An ethical-linguistic-social view of intentionality also gives us a good way of talking about all the practical, real-life concerns of human subjectivity, without the bad theoretical baggage of referring all those concerns to a supposedly sovereign individual Subject or Ego.

Experience

Aristotle, Kant, Hegel, and Brandom all work with thick, nonprimitive, structured notions of human experience that do not involve treating consciousness as a transparent medium in which ready-made contents are immediately presented. Aristotle emphasized experience as a product of accumulation over time, as when we say someone is “experienced”. Kant emphasized that all experience is a product of preconscious synthesis that involves complex applications of concepts. Hegel developed a radical critique of the supposed positive role of immediacy. Whereas many previous readings tended to water down the impact of Kant and Hegel by explicitly or implicitly assimilating their work to empiricist or existential-phenomenological views that treat experience as something primitive, Brandom has emphasized how Kant and Hegel anticipated Wilfrid Sellars’ critique of the “Myth of the Given”, and developed an innovative “negative” account of the role of immediacy within experience (see Error; Negativity in Experience.)

The bottom line of all of this is that experience cannot be used as an unproblematic beginning point, as if all the difficult issues were separate from it, out there in the world somewhere. There is no such separation; we find ourselves only in and through a process of understanding life and the world. It is the forms brought to light through this process that matter.

Experience can still be a beginning point of sorts, but in the Aristotelian pragmatic sense that gives no privilege to beginnings. (See also Empirical-Transcendental Doublet.)

“Secondary” Literature

One of my favorite Hegelian aphorisms is that philosophy is inseparable from the history of philosophy. Presentations ordered in the form of “my system of the world” or “the Truth according to me” rather quickly become tedious, and contribute to the misapprehension that there is no possibility of a cumulative development. Far better is a reflexive turn that interrogates the best that has been said before.

Socrates — at least, the Socrates of Plato’s “Socratic” dialogues — inaugurated a related approach, treating serious pursuit of questions as more valuable than supposed answers. Aristotle especially deserves credit for initially showing how such questioning can lead to a truly cumulative development, with many tentative answers along the way. Many later figures approached philosophy primarily as a sort of dialogue with Aristotle or Plato, or meditation or commentary on their works. In the later European middle ages, very extensive catalogs of nuanced alternative views, interpretations, and arguments were recorded by individual authors. This tradition rather suddenly died in the 17th century.
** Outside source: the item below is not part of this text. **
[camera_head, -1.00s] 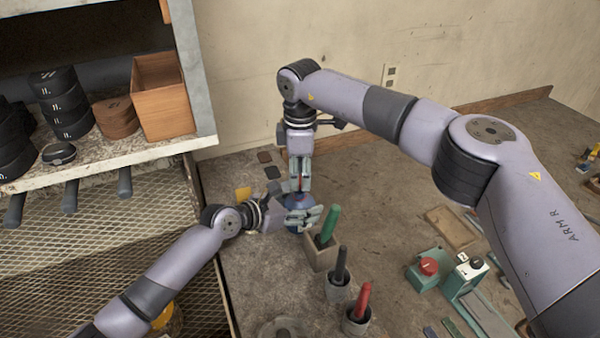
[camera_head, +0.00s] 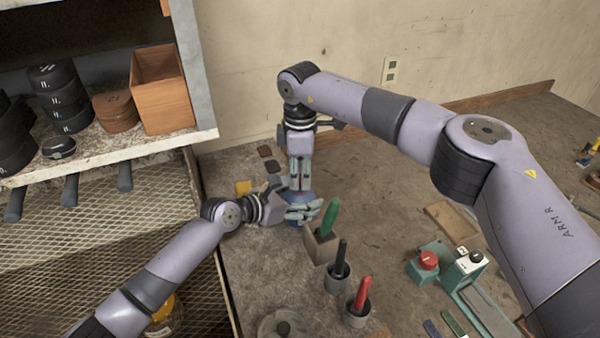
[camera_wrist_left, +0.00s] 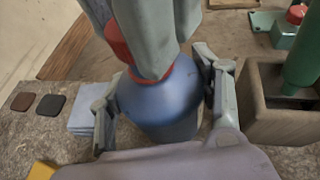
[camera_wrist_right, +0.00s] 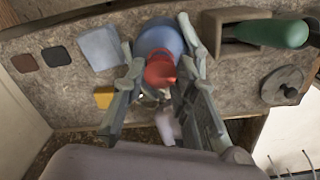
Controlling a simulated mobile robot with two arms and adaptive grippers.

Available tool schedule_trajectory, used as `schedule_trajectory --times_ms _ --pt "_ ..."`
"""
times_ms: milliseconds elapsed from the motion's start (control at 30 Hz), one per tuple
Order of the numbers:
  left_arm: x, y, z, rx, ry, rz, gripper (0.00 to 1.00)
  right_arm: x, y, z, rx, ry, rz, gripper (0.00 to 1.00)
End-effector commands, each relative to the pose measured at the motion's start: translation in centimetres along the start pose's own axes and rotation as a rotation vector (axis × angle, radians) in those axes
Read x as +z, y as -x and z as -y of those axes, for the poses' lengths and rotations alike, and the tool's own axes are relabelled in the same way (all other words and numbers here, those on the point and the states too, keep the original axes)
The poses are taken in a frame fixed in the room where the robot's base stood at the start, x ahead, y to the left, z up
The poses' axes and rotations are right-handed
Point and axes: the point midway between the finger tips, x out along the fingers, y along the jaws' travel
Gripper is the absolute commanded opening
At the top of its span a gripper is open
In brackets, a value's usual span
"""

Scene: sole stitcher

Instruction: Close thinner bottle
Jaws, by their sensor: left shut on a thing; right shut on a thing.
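The thinner bottle (camera_wrist_left: 160,108) is a blue round bottle standing on the workbench. It also shows in the head view (camera_head: 295,222), mostly hidden by my grippers. My left gripper (camera_head: 312,209) is shut on the bottle's blue body from the side, with one finger on each side of it in the left wrist view. A red cap (camera_wrist_right: 159,74) sits at the bottle's top, in line with its neck. My right gripper (camera_head: 300,184) comes from above and is shut on the red cap. Its fingers partly hide the cap, so I cannot tell whether it is fully seated.
A wooden block holder with a green-handled tool (camera_head: 329,217) stands close to the right of the bottle. Cups with a black-handled tool (camera_head: 341,260) and a red-handled tool (camera_head: 362,293) stand in front. A shelf (camera_head: 150,148) is on the left.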

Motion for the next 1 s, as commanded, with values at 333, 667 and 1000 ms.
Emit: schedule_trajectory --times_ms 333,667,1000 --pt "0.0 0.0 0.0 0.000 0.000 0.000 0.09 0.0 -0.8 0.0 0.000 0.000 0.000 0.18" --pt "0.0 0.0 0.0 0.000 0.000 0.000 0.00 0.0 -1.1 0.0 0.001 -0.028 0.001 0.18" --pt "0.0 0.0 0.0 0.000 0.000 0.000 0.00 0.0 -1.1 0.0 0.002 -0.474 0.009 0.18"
In the midst of many scientific and technical advances, philosophy largely regressed from hermeneutic engagement to competing “systems of the world” that mostly talked past each other.
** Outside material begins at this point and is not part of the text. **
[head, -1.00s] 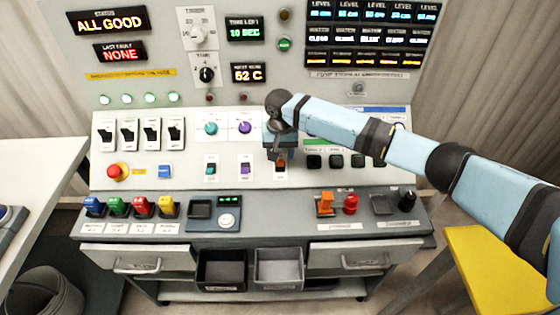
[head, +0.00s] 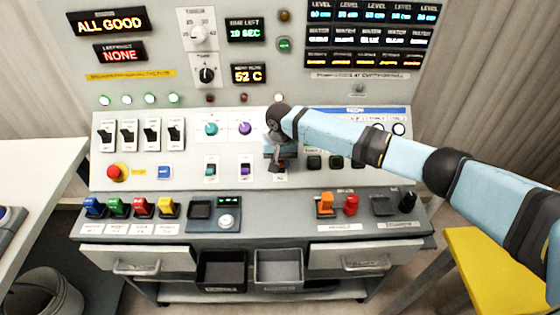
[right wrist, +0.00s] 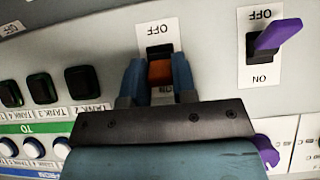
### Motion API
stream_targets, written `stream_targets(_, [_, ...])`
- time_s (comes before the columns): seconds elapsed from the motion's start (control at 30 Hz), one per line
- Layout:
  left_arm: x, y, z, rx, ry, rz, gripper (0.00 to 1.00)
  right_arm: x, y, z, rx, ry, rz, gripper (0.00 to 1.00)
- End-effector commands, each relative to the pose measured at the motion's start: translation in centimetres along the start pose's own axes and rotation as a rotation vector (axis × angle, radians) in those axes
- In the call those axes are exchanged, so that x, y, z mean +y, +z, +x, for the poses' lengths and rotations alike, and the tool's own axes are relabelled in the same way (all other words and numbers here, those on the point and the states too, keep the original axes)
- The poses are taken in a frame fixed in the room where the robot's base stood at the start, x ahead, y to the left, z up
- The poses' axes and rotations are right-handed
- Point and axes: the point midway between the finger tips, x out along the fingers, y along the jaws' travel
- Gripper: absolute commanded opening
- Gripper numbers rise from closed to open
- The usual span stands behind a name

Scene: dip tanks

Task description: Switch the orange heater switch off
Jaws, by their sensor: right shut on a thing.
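The orange heater switch (right wrist: 160,72) sits in a dark slot on a white plate in the right wrist view, with an upside-down OFF label above it. My right gripper (right wrist: 156,82) has its blue fingers on both sides of the orange lever and is shut on it. The lower end of the plate is hidden behind the gripper, so I cannot tell the lever's position surely. In the head view my right gripper (head: 281,162) is at the sloped panel and covers nearly all of the switch. My left gripper is not in view.
A purple switch (right wrist: 278,36) stands close beside the orange one. Dark square buttons (right wrist: 82,82) are on the other side. Teal (head: 211,128) and purple (head: 245,127) knobs are left of the gripper.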

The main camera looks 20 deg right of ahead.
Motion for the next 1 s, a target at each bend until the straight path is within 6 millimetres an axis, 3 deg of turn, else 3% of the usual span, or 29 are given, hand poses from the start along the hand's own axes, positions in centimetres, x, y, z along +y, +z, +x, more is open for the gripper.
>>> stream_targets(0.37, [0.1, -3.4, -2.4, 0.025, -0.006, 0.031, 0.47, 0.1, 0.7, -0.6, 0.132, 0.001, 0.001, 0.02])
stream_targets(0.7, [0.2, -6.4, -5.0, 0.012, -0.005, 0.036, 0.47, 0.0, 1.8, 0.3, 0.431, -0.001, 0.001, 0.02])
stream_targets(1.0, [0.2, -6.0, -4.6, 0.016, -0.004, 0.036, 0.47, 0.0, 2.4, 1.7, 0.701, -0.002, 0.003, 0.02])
Hegel himself largely initiated serious interest in the history of philosophy. His historical view enabled him to recover the possibility of a cumulative development. Nowadays, philosophers again spend much of their time writing about other philosophers. Very important philosophical work takes place in what is nominally “secondary” literature, and “primary” works are full of secondary references. Without extensive secondary literature, the works of great later philosophers like Kant and Hegel would remain largely closed books. High-quality secondary literature on historical philosophers has especially flourished since the later 20th century, so it is really quite a recent development.
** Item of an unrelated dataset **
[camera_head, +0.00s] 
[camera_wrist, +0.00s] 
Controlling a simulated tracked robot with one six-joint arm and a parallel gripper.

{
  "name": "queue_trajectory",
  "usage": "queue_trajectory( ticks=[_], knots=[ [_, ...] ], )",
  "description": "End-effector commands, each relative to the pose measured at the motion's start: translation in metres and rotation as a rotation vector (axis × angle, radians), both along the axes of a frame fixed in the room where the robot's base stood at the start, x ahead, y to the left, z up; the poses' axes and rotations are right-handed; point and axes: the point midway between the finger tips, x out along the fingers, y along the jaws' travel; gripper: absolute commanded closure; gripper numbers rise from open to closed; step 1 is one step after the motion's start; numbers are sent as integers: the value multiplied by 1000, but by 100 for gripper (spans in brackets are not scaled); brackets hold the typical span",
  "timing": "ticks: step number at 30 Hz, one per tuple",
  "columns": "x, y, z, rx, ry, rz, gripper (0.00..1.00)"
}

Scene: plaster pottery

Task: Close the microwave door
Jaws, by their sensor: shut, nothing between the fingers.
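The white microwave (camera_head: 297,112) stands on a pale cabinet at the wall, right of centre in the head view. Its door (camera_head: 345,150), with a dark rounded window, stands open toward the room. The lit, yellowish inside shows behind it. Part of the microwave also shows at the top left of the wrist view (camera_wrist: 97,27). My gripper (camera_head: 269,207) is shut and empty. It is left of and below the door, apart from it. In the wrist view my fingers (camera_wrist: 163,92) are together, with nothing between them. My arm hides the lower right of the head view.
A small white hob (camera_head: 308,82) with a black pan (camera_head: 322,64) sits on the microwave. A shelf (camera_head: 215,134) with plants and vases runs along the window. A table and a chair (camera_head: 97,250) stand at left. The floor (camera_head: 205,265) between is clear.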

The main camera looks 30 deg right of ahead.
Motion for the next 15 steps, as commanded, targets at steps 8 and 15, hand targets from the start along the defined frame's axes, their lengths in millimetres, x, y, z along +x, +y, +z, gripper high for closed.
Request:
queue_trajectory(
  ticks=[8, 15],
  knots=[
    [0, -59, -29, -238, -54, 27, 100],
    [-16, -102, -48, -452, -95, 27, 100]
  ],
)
After 20 years of engagement, I have come to include Brandom on the short list of the very greatest philosophers that I can count on one hand. He is the first analytic philosopher to rise nearly so high in my estimation. His Woodbridge lectures revived my interest in Hegel, and overcame my previous deep reservations about Kant. Now, for the first time, in Brandom’s A Spirit of Trust we have a true Great Book by a true great philosopher that is nominally a “secondary” work about another philosopher. Needless to say, it is also a work of great originality. I still look to others for closer textual engagement and a more historical view, but Brandom’s Hegel requires less in the way of apologetics than I ever would have expected from reading Hegel himself.

Magnanimity

Magnanimity (literally “great-souledness”) has a special place among the Aristotelian virtues. It is said to be a mean that avoids both vanity and small-mindedness. In the later tradition under Christianity, pride often tended to be regarded simply as a sin, but Aristotle made a strong distinction between vanity or arrogance and a legitimate, well-founded kind of pride that leads to good actions.

Aristotle says a person who has this legitimate kind of pride will be very willing to help others, but will generally avoid asking for help. Such a person will be open and frank, caring more about the truth than about negative judgments of others. They will generally not hide what they feel. They will have the confidence to assert themselves with others who have power and authority, but will treat others — especially those less fortunate — with kindness and respect, and perhaps ironic self-depreciation. Also, “it is not a mark of greatness of soul to recall things against people, especially the wrongs they have done you, but rather to overlook them”.

Nietzsche, Ethics, Historiography

Nietzsche famously criticized received notions of good and evil, and pointed out the inglorious role of “reactive” and resentful thinking about morals. To negatively frame our notions of goodness and virtue in terms of emotional reactions to bad things done by others is not an auspicious beginning for ethics. It results in a bad order of explanation that puts negative judgments of others before positive consideration of what is right.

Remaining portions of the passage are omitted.